╭─ GIVEN INFORMATION

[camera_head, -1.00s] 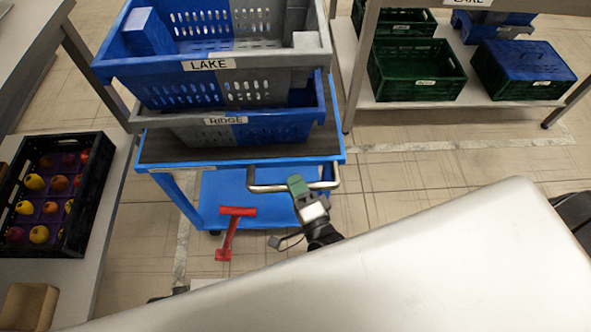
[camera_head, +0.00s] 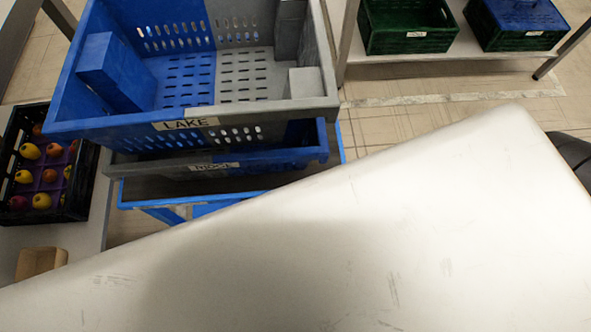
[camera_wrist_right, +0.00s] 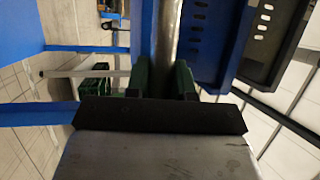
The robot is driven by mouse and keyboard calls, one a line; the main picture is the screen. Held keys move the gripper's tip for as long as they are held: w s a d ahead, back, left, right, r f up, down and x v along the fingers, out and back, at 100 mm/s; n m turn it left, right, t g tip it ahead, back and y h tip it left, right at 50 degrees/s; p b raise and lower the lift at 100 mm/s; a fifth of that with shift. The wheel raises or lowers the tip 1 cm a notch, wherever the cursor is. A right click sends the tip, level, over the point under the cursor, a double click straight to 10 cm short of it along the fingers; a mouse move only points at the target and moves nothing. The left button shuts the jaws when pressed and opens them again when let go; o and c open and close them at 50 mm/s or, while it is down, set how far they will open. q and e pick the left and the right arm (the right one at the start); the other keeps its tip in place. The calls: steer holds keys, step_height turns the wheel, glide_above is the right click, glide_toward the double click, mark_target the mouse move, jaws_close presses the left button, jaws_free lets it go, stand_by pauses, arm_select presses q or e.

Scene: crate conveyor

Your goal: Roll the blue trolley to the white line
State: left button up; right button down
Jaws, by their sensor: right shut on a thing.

╰─

REQUIRED TASK:
Repeat the material exactly as it reads, without any of its pictures.

WRITTEN SOLUTION:
[camera_head, -1.00s] 
[camera_head, +0.00s] 
[camera_wrist_right, +0.00s] 
The robot is driven by mouse and keyboard calls, one a line; the main picture is the screen. Held keys move the gripper's tip for as long as they are held: w s a d ahead, back, left, right, r f up, down and x v along the fingers, out and back, at 100 mm/s; n m turn it left, right, t g tip it ahead, back and y h tip it left, right at 50 degrees/s; p b raise and lower the lift at 100 mm/s; a fifth of that with shift. The wheel raises or lowers the tip 1 cm a notch, wherever the cursor is. A right click sends the tip, level, over the point under the cursor, a double click straight to 10 cm short of it along the fingers; a mouse move only points at the target and moves nothing. The left button shuts the jaws when pressed and opens them again when let go; o and c open and close them at 50 mm/s or, while it is down, set how far they will open. q and e pick the left and the right arm (the right one at the start); the other keeps its tip in place. The calls: steer holds keys, step_height turns the wheel, glide_above is the right click, glide_toward the double click, mark_target the mouse move, jaws_close presses the left button, jaws_free lets it go, stand_by pauses, arm_select presses q or e.

Scene: crate conveyor

Your goal: Roll the blue trolley to the white line
State: left button up; right button down
Jaws, by their sensor: right shut on a thing.

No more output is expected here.